EXERCISE | Repeat exactly, please, the lines that begin at the start of the listing and end at the line holding "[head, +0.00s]".
——
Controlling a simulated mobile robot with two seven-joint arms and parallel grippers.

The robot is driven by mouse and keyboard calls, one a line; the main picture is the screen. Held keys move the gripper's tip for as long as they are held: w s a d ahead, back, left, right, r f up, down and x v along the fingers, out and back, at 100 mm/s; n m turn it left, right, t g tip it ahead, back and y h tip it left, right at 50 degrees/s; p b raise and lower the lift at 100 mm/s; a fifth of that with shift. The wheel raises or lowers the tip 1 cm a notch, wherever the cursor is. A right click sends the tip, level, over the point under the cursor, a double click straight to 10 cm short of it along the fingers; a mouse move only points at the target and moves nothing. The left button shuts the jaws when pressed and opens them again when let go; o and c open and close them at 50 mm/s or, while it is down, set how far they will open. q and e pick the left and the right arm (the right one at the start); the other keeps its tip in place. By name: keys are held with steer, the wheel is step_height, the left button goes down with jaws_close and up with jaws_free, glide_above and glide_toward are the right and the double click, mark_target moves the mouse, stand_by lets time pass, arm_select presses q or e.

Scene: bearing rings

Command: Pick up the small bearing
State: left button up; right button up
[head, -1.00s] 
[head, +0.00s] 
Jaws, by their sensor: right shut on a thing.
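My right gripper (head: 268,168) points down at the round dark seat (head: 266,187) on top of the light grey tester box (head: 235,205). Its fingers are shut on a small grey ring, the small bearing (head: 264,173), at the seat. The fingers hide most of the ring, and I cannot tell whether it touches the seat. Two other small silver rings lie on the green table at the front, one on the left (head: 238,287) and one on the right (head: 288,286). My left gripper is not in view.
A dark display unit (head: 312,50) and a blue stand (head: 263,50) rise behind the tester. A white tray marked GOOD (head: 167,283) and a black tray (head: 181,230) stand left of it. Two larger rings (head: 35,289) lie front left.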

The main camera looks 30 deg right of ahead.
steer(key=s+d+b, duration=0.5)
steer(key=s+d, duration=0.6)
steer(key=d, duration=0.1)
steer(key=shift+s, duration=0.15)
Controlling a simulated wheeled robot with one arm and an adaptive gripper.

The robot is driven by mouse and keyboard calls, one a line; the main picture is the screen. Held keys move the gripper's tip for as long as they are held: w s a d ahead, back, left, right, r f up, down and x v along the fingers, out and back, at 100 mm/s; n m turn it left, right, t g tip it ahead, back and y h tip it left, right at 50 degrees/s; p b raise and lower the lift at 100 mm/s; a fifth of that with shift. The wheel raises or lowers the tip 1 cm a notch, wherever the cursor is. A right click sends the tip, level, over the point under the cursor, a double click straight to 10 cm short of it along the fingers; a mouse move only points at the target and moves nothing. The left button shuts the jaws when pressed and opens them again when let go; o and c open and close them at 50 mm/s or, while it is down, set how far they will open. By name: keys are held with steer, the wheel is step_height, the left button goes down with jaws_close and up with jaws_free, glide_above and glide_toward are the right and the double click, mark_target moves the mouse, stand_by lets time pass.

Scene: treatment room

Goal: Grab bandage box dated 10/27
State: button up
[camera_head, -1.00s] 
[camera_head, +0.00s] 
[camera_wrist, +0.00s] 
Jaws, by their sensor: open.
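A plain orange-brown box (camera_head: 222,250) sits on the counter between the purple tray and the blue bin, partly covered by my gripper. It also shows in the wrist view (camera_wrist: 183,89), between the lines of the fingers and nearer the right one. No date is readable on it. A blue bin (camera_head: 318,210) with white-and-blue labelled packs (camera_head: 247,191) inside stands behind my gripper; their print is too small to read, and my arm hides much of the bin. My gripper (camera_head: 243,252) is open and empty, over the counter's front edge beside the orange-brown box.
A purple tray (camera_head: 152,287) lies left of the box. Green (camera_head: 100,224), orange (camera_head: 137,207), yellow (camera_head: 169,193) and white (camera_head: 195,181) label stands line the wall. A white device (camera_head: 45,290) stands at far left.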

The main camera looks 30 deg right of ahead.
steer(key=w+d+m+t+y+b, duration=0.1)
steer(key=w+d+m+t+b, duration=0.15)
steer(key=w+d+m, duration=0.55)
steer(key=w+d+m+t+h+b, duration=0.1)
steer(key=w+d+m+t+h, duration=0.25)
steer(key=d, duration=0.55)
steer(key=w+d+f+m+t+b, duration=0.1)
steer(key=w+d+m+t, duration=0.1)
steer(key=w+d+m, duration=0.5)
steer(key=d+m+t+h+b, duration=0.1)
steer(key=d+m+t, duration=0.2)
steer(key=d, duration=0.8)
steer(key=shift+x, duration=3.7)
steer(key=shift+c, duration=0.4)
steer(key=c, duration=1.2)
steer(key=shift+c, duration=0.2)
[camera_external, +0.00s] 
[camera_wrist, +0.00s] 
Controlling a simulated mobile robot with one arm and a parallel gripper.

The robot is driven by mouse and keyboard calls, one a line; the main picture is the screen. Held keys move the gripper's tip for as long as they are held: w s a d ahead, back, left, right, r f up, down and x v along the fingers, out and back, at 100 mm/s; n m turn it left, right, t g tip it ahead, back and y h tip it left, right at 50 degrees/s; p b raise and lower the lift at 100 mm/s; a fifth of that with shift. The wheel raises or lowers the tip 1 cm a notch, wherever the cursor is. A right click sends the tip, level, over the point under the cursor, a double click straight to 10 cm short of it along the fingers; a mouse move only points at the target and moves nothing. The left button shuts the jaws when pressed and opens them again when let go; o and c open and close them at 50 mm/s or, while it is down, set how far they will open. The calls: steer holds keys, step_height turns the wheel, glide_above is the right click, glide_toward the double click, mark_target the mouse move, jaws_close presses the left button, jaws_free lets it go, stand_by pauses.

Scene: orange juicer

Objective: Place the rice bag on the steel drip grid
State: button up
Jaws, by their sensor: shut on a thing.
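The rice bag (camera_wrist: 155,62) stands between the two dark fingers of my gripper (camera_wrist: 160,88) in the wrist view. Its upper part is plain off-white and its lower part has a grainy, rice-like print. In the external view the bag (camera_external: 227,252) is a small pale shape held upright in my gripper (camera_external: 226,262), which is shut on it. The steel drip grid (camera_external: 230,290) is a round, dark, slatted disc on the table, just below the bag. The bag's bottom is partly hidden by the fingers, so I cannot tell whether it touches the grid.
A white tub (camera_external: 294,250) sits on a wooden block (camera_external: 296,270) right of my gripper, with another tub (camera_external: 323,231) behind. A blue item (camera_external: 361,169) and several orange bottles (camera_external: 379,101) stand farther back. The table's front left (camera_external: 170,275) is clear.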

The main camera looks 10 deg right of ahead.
——
EXERCISE RESULT |
Controlling a simulated mobile robot with two seven-joint arms and parallel grippers.

The robot is driven by mouse and keyboard calls, one a line; the main picture is the screen. Held keys move the gripper's tip for as long as they are held: w s a d ahead, back, left, right, r f up, down and x v along the fingers, out and back, at 100 mm/s; n m turn it left, right, t g tip it ahead, back and y h tip it left, right at 50 degrees/s; p b raise and lower the lift at 100 mm/s; a fifth of that with shift. The wheel raises or lowers the tip 1 cm a notch, wherever the cursor is. A right click sends the tip, level, over the point under the cursor, a double click straight to 10 cm short of it along the fingers; a mouse move only points at the target and moves nothing. The left button shuts the jaws when pressed and opens them again when let go; o and c open and close them at 50 mm/s or, while it is down, set how far they will open. q and e pick the left and the right arm (the right one at the start); the other keeps its tip in place. By name: keys are held with steer, the wheel is step_height, the left button goes down with jaws_close and up with jaws_free, glide_above and glide_toward are the right and the double click, mark_target moves the mouse, stand_by lets time pass, arm_select presses q or e.

Scene: bearing rings

Command: Pick up the small bearing
State: left button up; right button up
[head, -1.00s] 
[head, +0.00s] 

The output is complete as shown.